>>>>>

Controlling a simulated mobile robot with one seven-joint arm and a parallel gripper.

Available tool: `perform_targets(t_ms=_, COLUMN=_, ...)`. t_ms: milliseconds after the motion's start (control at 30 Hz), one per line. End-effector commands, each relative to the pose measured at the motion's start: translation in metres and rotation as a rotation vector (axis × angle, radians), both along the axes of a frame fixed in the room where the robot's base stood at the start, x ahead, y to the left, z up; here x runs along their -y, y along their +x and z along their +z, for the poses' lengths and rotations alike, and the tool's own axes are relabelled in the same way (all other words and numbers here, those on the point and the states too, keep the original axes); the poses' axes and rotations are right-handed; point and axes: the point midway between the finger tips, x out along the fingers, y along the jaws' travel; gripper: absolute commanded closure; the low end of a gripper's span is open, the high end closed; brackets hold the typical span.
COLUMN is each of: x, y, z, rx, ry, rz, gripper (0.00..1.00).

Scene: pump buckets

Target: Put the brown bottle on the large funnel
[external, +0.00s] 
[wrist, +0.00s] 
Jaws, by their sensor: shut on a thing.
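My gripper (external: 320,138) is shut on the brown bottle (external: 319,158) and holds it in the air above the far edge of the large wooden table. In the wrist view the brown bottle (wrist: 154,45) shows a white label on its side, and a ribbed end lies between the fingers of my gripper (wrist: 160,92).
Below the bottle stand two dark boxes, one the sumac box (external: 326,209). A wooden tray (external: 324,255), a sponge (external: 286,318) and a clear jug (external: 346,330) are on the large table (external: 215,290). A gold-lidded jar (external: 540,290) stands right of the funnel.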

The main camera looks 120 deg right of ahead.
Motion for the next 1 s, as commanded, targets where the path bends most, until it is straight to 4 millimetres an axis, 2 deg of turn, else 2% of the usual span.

<<<<<

YOUR TASK: Set down, word for word, only the lines running from the line with "COLUMN is each" to the last line of the listing above. Both of those lines belong in your answer.

THE RESULT:
COLUMN is each of: x, y, z, rx, ry, rz, gripper (0.00..1.00).

Scene: pump buckets

Target: Put the brown bottle on the large funnel
[external, +0.00s] 
[wrist, +0.00s] 
Jaws, by their sensor: shut on a thing.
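My gripper (external: 320,138) is shut on the brown bottle (external: 319,158) and holds it in the air above the far edge of the large wooden table. In the wrist view the brown bottle (wrist: 154,45) shows a white label on its side, and a ribbed end lies between the fingers of my gripper (wrist: 160,92).
Below the bottle stand two dark boxes, one the sumac box (external: 326,209). A wooden tray (external: 324,255), a sponge (external: 286,318) and a clear jug (external: 346,330) are on the large table (external: 215,290). A gold-lidded jar (external: 540,290) stands right of the funnel.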

The main camera looks 120 deg right of ahead.
Motion for the next 1 s, as commanded, targets where the path bends most, until it is straight to 4 millimetres an axis, 2 deg of turn, else 2% of the usual span.

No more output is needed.